On level of service, we're concerned that the language offered in Bill C-49 for determining whether a railway has fulfilled its service obligations doesn't reflect the reality of the railway-shipper imbalance, given the monopoly context in which we operate in Canada. In proposed subsection 116(1)(1.2), Bill C-49 would require the agency to determine whether a railway company is fulfilling its service obligations by taking into account the railway company's and the shipper's operational requirements and restrictions. The same language is also proposed for how an arbitrator would oversee the level of service arbitrations. This language doesn't reflect the reality that in connection with the service a railway may offer its customers, it's the railway that decides the resources it'll provide. Those decisions include the purchasing of assets, hiring of labour, and building of infrastructure. Any of these decisions could result in one or more restrictions.

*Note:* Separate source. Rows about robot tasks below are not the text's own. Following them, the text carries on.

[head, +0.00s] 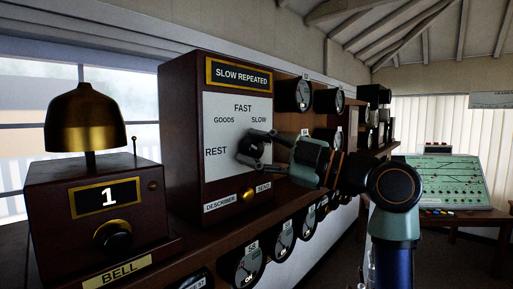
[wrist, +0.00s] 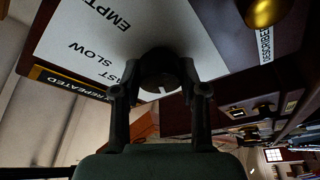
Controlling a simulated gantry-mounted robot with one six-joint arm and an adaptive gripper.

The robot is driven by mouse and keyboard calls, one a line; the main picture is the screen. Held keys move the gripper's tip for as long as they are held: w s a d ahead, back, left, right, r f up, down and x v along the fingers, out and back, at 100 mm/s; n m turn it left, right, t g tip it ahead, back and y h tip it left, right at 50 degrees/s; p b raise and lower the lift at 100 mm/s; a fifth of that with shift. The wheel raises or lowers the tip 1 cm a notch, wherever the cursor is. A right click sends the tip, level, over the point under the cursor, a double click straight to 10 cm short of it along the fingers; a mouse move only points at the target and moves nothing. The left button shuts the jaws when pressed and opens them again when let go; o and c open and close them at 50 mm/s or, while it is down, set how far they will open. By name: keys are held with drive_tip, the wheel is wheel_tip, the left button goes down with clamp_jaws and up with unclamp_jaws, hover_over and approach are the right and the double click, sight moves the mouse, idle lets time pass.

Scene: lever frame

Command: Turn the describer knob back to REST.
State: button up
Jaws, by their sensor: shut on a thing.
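The describer (head: 182,140) is a dark red wooden box with a white dial plate and a "SLOW REPEATED" plate on top. Its dial reads REST at left, GOODS upper left, FAST at top, SLOW upper right; EMPTY shows in the wrist view. The dark round knob (wrist: 158,66) sits between the fingers of my gripper (wrist: 161,78), which is shut on it from both sides. A short pale mark shows on the knob's face; which label it points to I cannot tell. In the head view my gripper (head: 258,148) covers most of the knob and the dial's right side.
A brass send button (head: 245,195) sits below the dial. A bell box (head: 108,205) with a brass dome stands at left. Round black instruments (head: 293,95) hang behind on the right, and several more line the shelf front below. A green track panel (head: 450,180) stands farther right.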

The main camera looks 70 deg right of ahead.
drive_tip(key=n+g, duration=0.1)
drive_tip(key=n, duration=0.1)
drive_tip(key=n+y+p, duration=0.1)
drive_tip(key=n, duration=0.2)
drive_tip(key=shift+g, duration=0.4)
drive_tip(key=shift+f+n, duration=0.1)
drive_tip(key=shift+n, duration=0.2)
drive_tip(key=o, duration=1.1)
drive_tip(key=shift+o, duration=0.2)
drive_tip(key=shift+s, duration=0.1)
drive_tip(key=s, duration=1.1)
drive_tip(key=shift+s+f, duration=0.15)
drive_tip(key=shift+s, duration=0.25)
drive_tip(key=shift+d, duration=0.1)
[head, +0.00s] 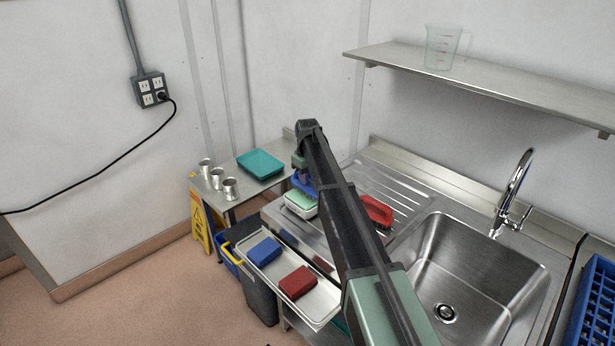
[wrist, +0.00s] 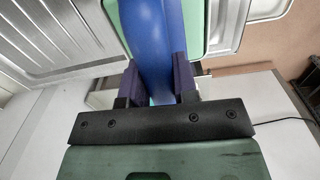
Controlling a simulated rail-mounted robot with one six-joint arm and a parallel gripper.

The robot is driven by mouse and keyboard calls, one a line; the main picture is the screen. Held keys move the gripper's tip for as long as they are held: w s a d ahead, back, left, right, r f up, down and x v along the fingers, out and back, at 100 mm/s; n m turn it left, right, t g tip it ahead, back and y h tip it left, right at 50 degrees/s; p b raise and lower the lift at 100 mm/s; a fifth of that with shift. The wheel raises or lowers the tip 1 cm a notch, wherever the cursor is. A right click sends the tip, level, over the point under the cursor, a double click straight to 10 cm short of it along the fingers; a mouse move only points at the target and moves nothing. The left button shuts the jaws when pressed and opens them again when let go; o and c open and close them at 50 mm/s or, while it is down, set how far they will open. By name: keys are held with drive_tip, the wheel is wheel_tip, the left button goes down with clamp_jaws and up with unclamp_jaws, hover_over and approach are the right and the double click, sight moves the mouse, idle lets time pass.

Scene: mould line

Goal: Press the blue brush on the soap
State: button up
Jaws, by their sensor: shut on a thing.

As those restrictions are determined unilaterally by the rail carrier, it's not appropriate for those restrictions to then become a goal post in an agency determination. As such, we recommend either striking out the provision or making the restrictions themselves subject to review.
In conclusion, as the failures of past rail freight legislative reviews have demonstrated, despite good intentions, legislative design is critical to enabling those intentions to come to fruition. Getting this bill's design right with a few minor amendments will help Canada shift away from a status quo that has resulted in continued rail freight service failures and led to a proliferation of quick-fix solutions that have picked winners and losers across industries over the past years.
Again, as the biggest rail user in Canada, we believe this is the opportunity to be bold and to set a new course in building a truly world-class rail freight regime in Canada to the benefit of shippers, railways, and all Canadians. Thank you very much, and I look forward to your questions.